» **STATED PROBLEM**: Tally up the lines that include "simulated" and state that number by itself.

#### ENTRIES SHOWN

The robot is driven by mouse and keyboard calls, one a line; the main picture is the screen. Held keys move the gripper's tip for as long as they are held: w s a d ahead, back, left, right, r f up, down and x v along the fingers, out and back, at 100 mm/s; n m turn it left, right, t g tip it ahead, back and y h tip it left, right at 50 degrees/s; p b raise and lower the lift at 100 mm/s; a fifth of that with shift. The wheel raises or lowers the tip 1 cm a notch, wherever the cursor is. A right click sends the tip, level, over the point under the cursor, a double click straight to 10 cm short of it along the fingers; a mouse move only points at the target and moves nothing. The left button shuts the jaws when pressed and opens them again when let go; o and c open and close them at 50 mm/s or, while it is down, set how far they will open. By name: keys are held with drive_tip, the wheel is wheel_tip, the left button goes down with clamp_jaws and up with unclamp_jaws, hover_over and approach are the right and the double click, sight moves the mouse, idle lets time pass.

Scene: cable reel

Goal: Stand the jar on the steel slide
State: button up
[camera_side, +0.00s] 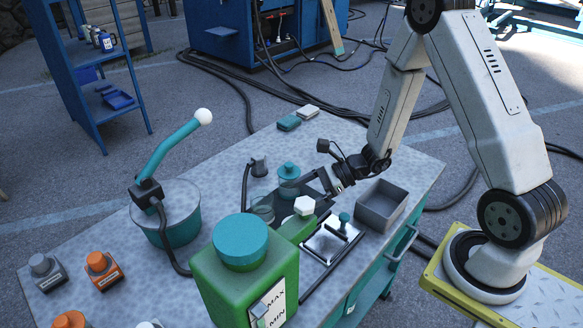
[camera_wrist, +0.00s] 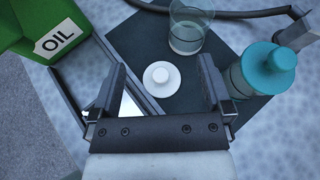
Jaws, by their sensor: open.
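In the wrist view the jar (camera_wrist: 268,72) stands upright outside the right finger. My gripper (camera_wrist: 162,68) is open and empty, pointing down over the mat, with a small white round knobbed piece (camera_wrist: 161,79) in view between its fingers. The steel slide (camera_side: 327,246), a shiny plate with a teal knob, lies nearer the side camera. Only a bright sliver of it (camera_wrist: 130,107) shows by the left finger.
A clear glass (camera_wrist: 187,28) stands beyond the white piece. A green oil can (camera_wrist: 40,28) is at the left. A grey bin (camera_side: 381,206) sits right of the slide. A large green container (camera_side: 240,285) with a teal cap partly blocks the front of the bench.

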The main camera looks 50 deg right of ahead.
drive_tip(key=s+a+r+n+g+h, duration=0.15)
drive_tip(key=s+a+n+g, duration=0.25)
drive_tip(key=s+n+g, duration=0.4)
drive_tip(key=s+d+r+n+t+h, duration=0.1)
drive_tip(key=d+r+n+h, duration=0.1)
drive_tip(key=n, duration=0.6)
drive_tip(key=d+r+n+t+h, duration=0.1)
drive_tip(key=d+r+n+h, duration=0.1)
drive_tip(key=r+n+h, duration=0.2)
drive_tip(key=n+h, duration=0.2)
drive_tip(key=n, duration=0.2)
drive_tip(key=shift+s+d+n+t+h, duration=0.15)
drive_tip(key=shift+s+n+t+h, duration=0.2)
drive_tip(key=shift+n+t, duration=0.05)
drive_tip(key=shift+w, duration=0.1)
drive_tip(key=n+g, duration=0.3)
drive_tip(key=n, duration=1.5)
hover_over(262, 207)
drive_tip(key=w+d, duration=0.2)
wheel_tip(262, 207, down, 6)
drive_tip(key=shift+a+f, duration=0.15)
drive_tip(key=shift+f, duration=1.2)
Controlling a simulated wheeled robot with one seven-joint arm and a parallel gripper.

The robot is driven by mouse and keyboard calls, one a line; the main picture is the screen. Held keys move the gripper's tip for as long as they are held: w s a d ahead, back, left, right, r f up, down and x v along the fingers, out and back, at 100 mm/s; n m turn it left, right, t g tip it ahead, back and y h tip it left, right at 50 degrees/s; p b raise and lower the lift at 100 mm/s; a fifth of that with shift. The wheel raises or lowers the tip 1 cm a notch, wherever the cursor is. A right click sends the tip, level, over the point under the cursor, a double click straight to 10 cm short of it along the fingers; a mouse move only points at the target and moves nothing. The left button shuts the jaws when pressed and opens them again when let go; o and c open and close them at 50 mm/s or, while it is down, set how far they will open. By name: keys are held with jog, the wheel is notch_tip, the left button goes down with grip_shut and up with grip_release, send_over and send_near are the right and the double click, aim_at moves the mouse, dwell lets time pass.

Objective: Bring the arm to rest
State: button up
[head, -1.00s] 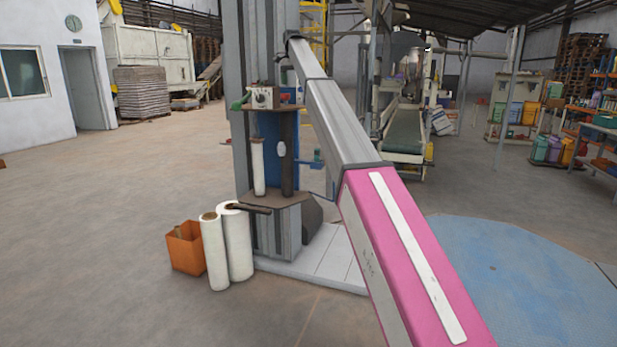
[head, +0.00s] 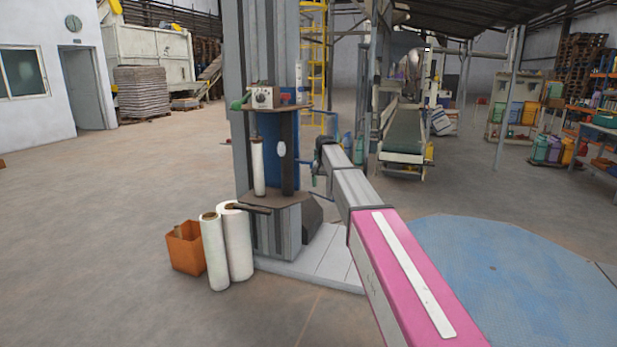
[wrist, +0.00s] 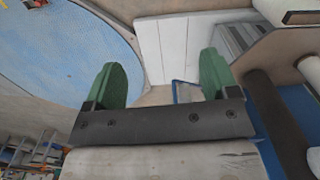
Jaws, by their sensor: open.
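My arm, pink nearer me and grey farther out, reaches from the lower right of the head view toward the wrapping machine's column (head: 277,225). My gripper (wrist: 162,63) shows in the wrist view as two green fingers on a dark bar. The fingers are wide apart with nothing between them. The gripper is not clear in the head view. I cannot tell whether the arm is touching the machine.
A blue turntable (head: 530,285) lies at right. The machine's white base (head: 315,262) joins it, and also shows in the wrist view (wrist: 160,40). White film rolls (head: 236,245) and an orange bin (head: 185,248) stand left. A conveyor (head: 404,135) is behind. Floor at left is clear.

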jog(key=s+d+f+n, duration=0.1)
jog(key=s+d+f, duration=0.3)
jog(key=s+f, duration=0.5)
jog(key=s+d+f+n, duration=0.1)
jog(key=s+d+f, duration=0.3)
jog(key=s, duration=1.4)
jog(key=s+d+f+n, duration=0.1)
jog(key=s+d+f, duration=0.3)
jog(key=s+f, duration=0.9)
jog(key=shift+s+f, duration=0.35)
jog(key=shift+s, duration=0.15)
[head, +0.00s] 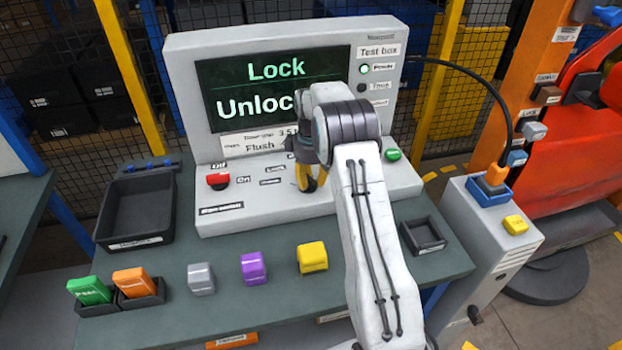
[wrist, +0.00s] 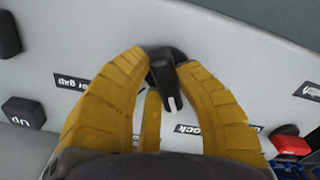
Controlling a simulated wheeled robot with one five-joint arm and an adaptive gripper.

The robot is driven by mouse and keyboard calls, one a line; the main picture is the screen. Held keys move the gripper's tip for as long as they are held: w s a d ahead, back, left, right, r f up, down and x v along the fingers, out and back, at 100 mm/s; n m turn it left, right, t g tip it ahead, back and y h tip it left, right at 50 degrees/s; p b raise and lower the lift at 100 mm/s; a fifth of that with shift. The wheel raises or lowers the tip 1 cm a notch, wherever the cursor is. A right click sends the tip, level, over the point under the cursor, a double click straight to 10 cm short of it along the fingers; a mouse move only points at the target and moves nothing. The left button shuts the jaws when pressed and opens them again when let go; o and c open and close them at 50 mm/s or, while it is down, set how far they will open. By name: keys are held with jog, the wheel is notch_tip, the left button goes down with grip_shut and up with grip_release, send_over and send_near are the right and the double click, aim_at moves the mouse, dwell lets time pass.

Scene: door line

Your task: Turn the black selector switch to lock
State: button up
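The black selector switch (wrist: 163,72) shows in the wrist view on the pale panel, its bar handle bearing a white mark at the lower end. My gripper (wrist: 163,64) has its yellow fingertips close against both sides of the handle and looks shut on it. The screen (head: 277,85) reads "Lock" above a larger, partly covered "Unloc".
A red button (head: 217,180) and a green button (head: 392,155) sit on the console. Black trays (head: 108,215) (head: 440,248) flank it. Grey (head: 200,278), purple (head: 253,267) and yellow (head: 312,257) blocks stand in front. In the wrist view a black button (wrist: 24,112) sits at left.

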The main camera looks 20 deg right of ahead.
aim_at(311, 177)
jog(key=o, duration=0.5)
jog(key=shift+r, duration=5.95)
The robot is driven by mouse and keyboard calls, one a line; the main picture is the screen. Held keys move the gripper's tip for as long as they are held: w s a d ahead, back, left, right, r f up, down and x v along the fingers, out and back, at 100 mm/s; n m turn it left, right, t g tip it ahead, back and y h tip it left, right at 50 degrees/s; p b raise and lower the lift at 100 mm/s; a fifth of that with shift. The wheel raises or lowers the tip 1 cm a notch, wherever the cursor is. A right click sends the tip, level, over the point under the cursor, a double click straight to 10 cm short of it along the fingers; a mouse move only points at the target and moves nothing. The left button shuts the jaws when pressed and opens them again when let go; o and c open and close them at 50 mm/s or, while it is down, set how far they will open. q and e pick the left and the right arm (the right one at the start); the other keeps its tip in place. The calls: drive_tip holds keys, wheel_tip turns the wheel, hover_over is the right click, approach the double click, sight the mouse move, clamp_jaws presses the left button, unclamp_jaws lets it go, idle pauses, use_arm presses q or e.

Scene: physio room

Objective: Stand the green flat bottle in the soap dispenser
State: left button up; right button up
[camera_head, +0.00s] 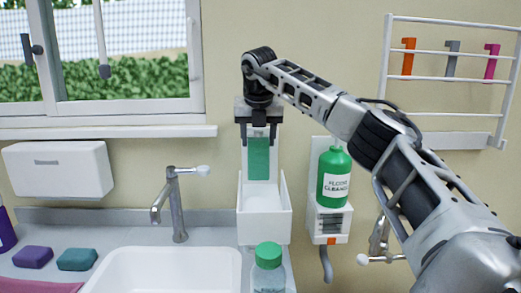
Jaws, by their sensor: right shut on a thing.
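The green flat bottle (259,163) hangs upright from my right gripper (258,130), which is shut on its top end. Its lower end is above the open tray of the white soap dispenser (265,226), in front of the dispenser's tall back plate. A gap shows between the bottle and the tray floor. I cannot tell how far the bottle is from the back plate. The gripper points down, with its arm coming in from the right. My left gripper is not in view.
A second white holder (329,224) with a green floor cleaner bottle (334,178) is on the wall just right. A clear green-capped bottle (268,268) stands in front. A tap (175,205), sink (165,262) and two soap bars (76,259) are left.

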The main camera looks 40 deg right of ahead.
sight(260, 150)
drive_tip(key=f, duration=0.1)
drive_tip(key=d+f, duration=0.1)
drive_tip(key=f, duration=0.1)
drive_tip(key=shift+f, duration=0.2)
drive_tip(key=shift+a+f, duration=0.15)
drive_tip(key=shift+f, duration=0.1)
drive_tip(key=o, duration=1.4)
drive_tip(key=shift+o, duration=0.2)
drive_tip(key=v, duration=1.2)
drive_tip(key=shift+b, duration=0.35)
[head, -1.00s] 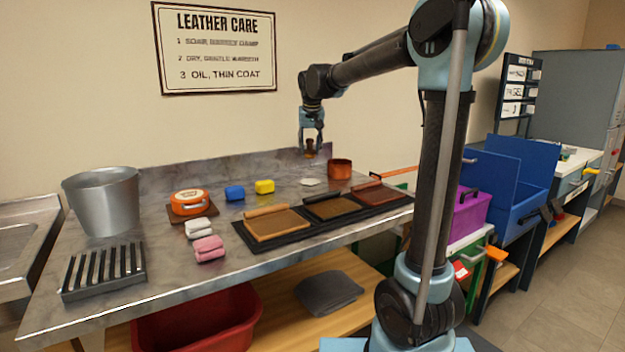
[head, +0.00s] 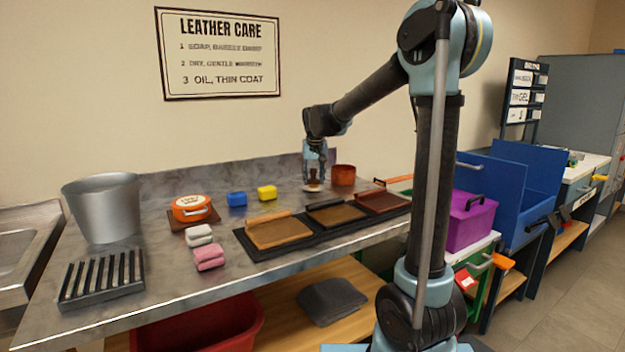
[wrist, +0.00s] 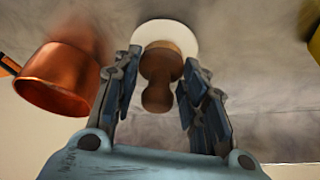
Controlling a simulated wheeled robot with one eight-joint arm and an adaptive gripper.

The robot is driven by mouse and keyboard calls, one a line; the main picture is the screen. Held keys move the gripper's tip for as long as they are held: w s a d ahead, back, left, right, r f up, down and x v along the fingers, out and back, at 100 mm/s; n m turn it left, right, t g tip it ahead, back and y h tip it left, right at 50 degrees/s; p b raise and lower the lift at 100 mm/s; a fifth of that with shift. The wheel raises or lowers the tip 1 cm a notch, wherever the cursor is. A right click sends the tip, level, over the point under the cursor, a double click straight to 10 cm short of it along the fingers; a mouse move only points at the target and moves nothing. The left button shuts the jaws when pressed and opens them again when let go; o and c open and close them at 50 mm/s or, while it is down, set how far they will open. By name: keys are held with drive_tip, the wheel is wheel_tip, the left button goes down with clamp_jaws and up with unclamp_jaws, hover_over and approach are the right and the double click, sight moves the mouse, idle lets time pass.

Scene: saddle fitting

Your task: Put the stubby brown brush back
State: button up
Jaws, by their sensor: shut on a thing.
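The stubby brown brush (wrist: 160,75) is between the fingers of my gripper (wrist: 163,62), which is shut on it. In the wrist view it lies in front of a round white disc (wrist: 178,32) on the bench. In the head view my gripper (head: 313,184) is low over the back of the bench, with the brush (head: 312,187) at its tips and the disc mostly hidden. I cannot tell whether the brush touches the disc.
A copper pot (head: 343,175) stands close to the right of my gripper; in the wrist view it is at left (wrist: 55,80). A black tray (head: 325,228) with leather-coloured panels lies in front.

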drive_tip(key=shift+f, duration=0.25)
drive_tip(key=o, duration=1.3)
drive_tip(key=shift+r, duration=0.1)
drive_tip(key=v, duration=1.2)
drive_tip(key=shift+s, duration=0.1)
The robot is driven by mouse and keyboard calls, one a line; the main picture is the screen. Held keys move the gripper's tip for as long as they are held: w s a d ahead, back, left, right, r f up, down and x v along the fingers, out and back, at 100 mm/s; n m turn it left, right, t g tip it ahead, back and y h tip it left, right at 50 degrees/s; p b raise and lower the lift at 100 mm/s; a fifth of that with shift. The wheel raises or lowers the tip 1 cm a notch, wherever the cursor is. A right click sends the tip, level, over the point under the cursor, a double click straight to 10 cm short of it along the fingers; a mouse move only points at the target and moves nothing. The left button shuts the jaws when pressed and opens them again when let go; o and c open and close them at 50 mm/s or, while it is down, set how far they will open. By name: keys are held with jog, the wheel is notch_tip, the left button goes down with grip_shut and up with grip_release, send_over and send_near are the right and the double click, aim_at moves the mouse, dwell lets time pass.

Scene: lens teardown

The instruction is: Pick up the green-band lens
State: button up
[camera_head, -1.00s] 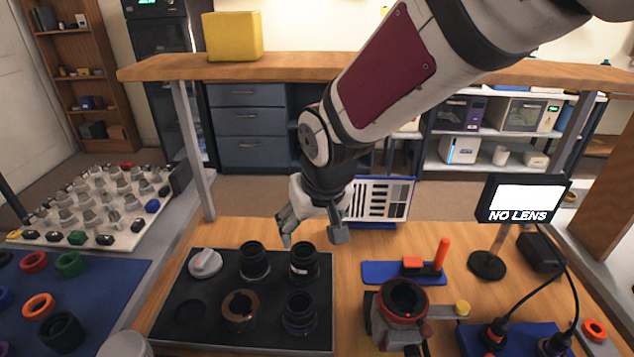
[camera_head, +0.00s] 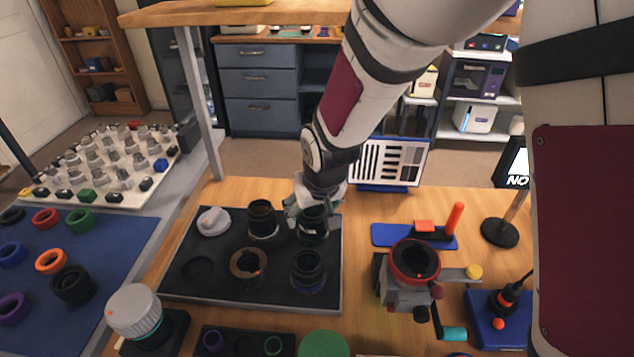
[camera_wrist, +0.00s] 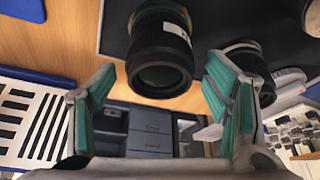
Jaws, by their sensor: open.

########

» **FINAL RESULT**: 3